Task to complete
Copy every line from the data below in which the string "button" can be found.

Data lines
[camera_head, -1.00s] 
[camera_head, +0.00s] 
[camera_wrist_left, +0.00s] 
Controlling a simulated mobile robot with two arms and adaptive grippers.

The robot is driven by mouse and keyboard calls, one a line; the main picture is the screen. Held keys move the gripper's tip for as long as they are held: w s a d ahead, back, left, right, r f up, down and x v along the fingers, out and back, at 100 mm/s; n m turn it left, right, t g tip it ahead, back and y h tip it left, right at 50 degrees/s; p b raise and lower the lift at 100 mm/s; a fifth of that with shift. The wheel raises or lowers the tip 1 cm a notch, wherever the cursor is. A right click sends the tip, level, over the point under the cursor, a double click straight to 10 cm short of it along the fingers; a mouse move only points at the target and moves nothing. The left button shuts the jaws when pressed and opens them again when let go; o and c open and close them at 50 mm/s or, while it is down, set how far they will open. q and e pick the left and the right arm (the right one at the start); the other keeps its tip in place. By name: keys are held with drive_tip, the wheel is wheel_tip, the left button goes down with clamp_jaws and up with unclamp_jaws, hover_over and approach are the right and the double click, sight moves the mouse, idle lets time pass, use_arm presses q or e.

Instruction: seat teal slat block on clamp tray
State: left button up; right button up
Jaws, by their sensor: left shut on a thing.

Answer to the problem
The robot is driven by mouse and keyboard calls, one a line; the main picture is the screen. Held keys move the gripper's tip for as long as they are held: w s a d ahead, back, left, right, r f up, down and x v along the fingers, out and back, at 100 mm/s; n m turn it left, right, t g tip it ahead, back and y h tip it left, right at 50 degrees/s; p b raise and lower the lift at 100 mm/s; a fifth of that with shift. The wheel raises or lowers the tip 1 cm a notch, wherever the cursor is. A right click sends the tip, level, over the point under the cursor, a double click straight to 10 cm short of it along the fingers; a mouse move only points at the target and moves nothing. The left button shuts the jaws when pressed and opens them again when let go; o and c open and close them at 50 mm/s or, while it is down, set how far they will open. q and e pick the left and the right arm (the right one at the start); the other keeps its tip in place. By name: keys are held with drive_tip, the wheel is wheel_tip, the left button goes down with clamp_jaws and up with unclamp_jaws, hover_over and approach are the right and the double click, sight moves the mouse, idle lets time pass, use_arm presses q or e.
State: left button up; right button up

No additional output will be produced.